CHICAGO -- Some hitters never recover from a serious beaning and Gary Ward of the Texas Rangers admits he almost was one of them.
Ward, who was hit in the face last year by Detroit's Dan Petry, continued his comeback Tuesday night, collecting four hits, scoring four times and knocking in two runs as the Rangers defeated the Chicago White Sox 9-3.
Ward, a lifetime .285 hitter, entered the game batting just .243. However, the 30-year-old outfielder has gone 10-for-17 in his last four contests and says his memories of the pitch thrown by Petry are beginning to fade.
'I battled that for a long time,' Ward said. 'It made me close my batting stance. I know a pitcher will throw inside. That's part of the game and I'm not worried anymore.'
Ward's 12th homer gave the Rangers a 1-0 lead in the first. In the third, Billy Sample singled and Ward tripled him home to make it 2-0. Ward then scored on Buddy Bell's sacrifice fly.
After adding a run in the fourth on Ned Yost's RBI groundout, Texas knocked out Tom Seaver in the fifth when Ward singled, stole second, moved to third on Bell's single and scored on Larry Parrish's single.

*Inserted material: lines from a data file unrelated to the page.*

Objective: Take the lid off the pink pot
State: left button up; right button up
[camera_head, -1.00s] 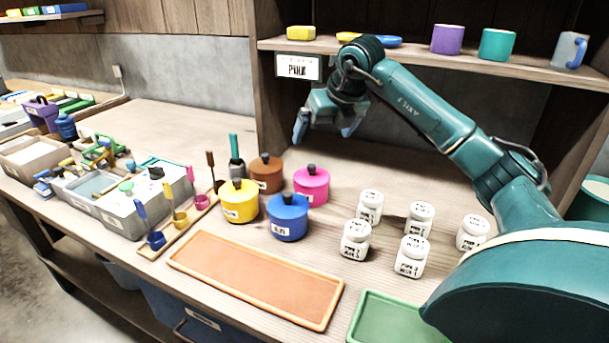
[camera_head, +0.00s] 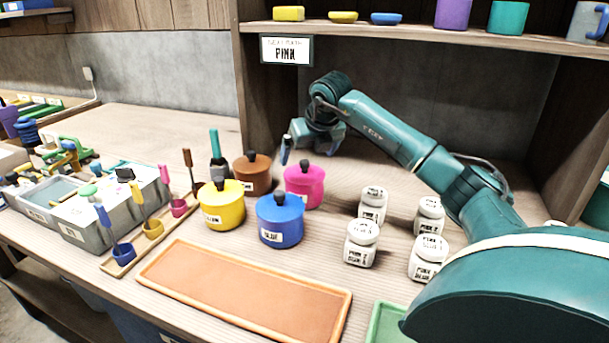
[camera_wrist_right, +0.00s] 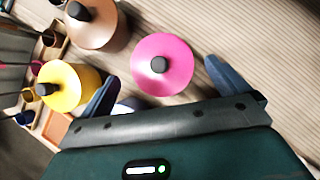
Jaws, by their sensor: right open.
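The pink pot (camera_head: 304,193) stands on the bench with its pink lid (camera_head: 304,173) on and a dark knob (camera_head: 304,165) on top. In the right wrist view the pink lid (camera_wrist_right: 172,50) and its knob (camera_wrist_right: 158,65) show from above, ahead of and between the two fingers. The fingers also show in the right wrist view (camera_wrist_right: 165,85). The lid is not held. My left gripper is not in view.
A brown pot (camera_head: 252,178), yellow pot (camera_head: 222,208) and blue pot (camera_head: 280,225) stand close to the pink pot. White jars (camera_head: 373,202) stand to the right. An orange tray (camera_head: 165,268) lies in front. A shelf (camera_head: 400,30) with cups hangs above.

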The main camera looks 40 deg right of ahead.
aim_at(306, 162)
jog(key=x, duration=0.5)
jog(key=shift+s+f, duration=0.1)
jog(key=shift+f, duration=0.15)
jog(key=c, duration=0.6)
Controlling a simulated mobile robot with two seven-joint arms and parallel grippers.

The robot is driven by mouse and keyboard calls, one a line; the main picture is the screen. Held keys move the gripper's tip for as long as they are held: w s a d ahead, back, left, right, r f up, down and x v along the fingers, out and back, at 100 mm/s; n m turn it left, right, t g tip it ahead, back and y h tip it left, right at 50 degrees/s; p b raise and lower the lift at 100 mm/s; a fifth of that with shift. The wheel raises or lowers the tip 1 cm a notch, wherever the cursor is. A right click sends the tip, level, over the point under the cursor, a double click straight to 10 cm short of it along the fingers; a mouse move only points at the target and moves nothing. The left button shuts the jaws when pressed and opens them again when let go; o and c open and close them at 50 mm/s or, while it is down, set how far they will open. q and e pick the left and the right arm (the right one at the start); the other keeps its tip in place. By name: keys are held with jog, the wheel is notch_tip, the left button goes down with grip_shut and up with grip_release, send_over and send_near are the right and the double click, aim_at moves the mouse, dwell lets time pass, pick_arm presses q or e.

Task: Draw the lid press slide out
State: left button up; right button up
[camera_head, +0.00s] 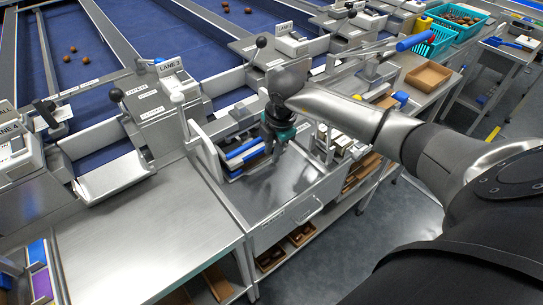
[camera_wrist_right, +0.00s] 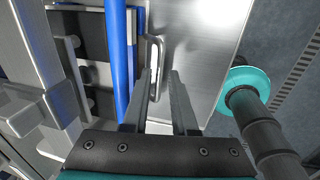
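The lid press appears to be the steel station with pale upright arms (camera_head: 208,148) and blue bars (camera_head: 243,150), left of and below my right gripper (camera_head: 276,142). A bare steel plate (camera_head: 270,192) lies in front of it. In the right wrist view, my right gripper (camera_wrist_right: 160,80) has two grey fingers apart. A small upright metal handle (camera_wrist_right: 157,50) shows between and beyond their tips, nearer the left finger; I cannot tell if they touch. A blue bar (camera_wrist_right: 115,60) stands just left. The slide itself is hard to make out. My left gripper is not in view.
A front handle (camera_head: 310,211) is on the bench below the plate. A clear steel bench (camera_head: 150,235) lies to the left. A cardboard tray (camera_head: 428,76) and teal crates (camera_head: 432,45) stand right. In the wrist view, a teal disc (camera_wrist_right: 240,77) is close right.

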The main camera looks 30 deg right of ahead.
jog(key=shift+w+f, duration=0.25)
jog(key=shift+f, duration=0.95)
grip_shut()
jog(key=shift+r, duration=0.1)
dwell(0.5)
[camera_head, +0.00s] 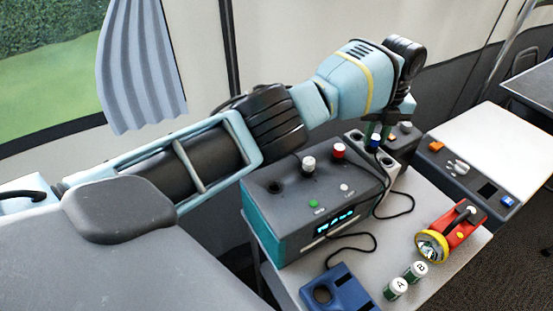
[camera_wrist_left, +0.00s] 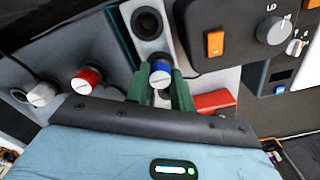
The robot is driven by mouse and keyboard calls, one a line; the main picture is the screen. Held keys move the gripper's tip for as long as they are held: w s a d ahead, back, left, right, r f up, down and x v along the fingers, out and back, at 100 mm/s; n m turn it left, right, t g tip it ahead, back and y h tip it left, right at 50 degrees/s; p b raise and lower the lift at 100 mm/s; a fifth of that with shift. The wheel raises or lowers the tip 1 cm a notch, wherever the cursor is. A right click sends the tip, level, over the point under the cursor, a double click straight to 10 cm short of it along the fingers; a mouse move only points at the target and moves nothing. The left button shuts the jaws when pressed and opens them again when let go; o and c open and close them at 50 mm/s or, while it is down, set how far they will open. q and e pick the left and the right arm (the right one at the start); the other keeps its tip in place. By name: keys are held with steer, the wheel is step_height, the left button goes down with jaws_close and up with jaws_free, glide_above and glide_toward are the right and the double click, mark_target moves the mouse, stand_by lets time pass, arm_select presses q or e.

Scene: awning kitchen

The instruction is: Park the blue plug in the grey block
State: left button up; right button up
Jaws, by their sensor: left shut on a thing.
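The blue plug (camera_wrist_left: 160,74) is between the two green fingers of my left gripper (camera_wrist_left: 160,90) in the left wrist view. In the head view the blue plug (camera_head: 375,141) shows just below my left gripper (camera_head: 374,131), which is shut on it. The grey block (camera_head: 388,198) stands at the right side of the dark box. In the left wrist view the grey block (camera_wrist_left: 128,12) has one open round hole beyond the plug. The plug is over the block; I cannot tell whether its tip is in a hole. My right gripper is not in view.
The dark box (camera_head: 300,225) carries a white plug (camera_head: 308,163), a red plug (camera_head: 338,150) and an empty socket. A black cable loops right of the block.

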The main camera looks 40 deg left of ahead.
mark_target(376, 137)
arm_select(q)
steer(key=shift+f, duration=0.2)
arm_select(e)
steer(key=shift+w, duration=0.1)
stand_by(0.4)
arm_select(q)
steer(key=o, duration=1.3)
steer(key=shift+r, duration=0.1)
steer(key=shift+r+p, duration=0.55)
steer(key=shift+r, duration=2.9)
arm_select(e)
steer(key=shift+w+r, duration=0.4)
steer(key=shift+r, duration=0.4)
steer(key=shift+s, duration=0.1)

'I don't feel comfortable on the mound,' said Seaver, 11-8. 'It was a matter of mechanics. I'm doing something wrong on the mound somewhere and going to try and figure it out.'
The Rangers added four more runs in the seventh. Ward lashed a one-out single off Dan Spillner and Parrish walked one out later. Jerry Don Gleaton then allowed an RBI single by Pete O'Brien and George Wright's three-run homer.
'I thought we had a chance until the four-run inning,' White Sox manager Tony LaRussa said. 'That kind of broke our back. Tonight, our hitting had to pick up our pitching and it didn't quite make it.'
The White Sox scored on Tom Paciorek's RBI single in the fourth and added two runs in the fifth on Carlton Fisk's sacrifice fly and Greg Luzinski's run-scoring single to pull within 5-3.
Frank Tanana, 12-11, went the distance for Texas. He scattered 10 hits, struck out four and walked none.
Ward would have become the first Ranger ever to hit for the cycle if he had doubled in either of his final two trips to the plate. Instead, he singled and hit into a double play.
'I was thinking of it, that's for sure. But when you step up to the plate, you try not to think of it and just hit the ball,' said Ward, who accomplished the feat as a Minnesota Twin in 1982.